We further examine whether comprehensive disclosure leads to a higher market value after controlling for potential problems of endogeneity and self-selection bias. Table 6 reveals that λi is significant, indicating that the choice of comprehensive

disclosure is not random, and that self-selection bias is prevalent in our setting. In particular, various monitoring mechanisms, including the pressure provided by fewer insiders, more outsiders, smaller board size, higher managerial shareholdings, lower family control and diversified ownership, are all found to lead to higher levels of transparency. The evidence suggests that under a scenario within which firms are given broad discretion with regard to their provision of greater levels of transparency, firms with higher levels of board independence will voluntarily provide comprehensive disclosure of compensation, thereby leading to higher market value.

(v) Time-Series Effect

In order to control for the potential time-series effect, we examine the effect of compensation disclosure on firm value, not only by year, but also under a fixed effects model.

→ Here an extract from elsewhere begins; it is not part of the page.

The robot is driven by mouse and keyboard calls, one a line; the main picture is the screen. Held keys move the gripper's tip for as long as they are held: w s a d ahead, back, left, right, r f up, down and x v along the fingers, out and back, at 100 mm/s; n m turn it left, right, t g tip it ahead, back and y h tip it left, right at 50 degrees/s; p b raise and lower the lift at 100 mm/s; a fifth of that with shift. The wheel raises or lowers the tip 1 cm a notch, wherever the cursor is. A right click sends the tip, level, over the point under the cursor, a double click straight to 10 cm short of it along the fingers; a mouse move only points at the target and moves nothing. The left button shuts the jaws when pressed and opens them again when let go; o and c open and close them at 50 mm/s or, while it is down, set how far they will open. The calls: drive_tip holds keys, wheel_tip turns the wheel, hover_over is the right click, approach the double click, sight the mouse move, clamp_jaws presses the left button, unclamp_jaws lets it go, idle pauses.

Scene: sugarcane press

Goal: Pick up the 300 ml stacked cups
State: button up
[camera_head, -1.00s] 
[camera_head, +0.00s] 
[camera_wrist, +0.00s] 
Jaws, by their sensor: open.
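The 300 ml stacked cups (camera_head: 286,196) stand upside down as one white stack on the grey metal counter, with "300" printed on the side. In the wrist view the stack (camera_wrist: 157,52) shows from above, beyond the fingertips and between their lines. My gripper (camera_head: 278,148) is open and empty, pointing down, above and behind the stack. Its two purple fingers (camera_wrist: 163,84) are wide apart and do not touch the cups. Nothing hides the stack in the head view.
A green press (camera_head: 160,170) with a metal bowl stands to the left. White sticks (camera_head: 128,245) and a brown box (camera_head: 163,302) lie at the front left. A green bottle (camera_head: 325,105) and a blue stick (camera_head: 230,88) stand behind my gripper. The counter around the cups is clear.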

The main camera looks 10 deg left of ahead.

The evidence shows that most of the effects on firm value arising from the comprehensive disclosure of compensation are significantly positive.27 The insignificant effects found in the 1996–1998 data may be attributable to the Asian financial crisis and the subsequent bubbles, whilst another explanation may be that the economic consequences of voluntary disclosure were pre-matured at the start of the policy reforms. However, the results of the 1999–2008 data provide support for hypothesis 1, that firms providing comprehensive disclosure of information on compensation have a higher market value. Furthermore, the same findings are also revealed by the panel data analysis.

(vi) The Effects of Non-comprehensive Disclosure

The foregoing evidence suggests that comprehensive disclosure of information on compensation provides a higher market value. However, within the extant literature on the economic consequences of compensation disclosure, it remains unclear as to whether similar effects on market value will be obtained for compensation disclosure at medium levels of transparency. Wagenhofer (1990) argues that if discretionary choice provides firms with such flexibility with regard to the level of transparency, then they will generally prefer to adopt only partial disclosure. Lo (2003) also suggests that firms will elect to provide only partial disclosure if there are coexisting costs and benefits related to compensation disclosure. Thus, firms may elect to provide non-comprehensive disclosure as opposed to non-comprehensive disclosure in order to avoid any increase in the non-proprietary costs arising from full disclosure.

26 Jensen (1993), Vafeas (2000) and Gordon et al. (2002).

27 The coefficient on CP in the fixed-effects model shows an economically significant premium in market value of 12%, indicating the firm’s response to the needs of outsiders for comprehensive disclosure on compensation. Semykina and Wooldridge (2005) indicate that when the potential problem of endogeneity within the primary equation comes as a result of self-selection bias, inconsistent estimations may be obtained from the application of either the fixed-effects or the random-effects model. The coefficient estimates of CP may therefore be inconsistent. For space considerations, the time-series robustness results are not provided here.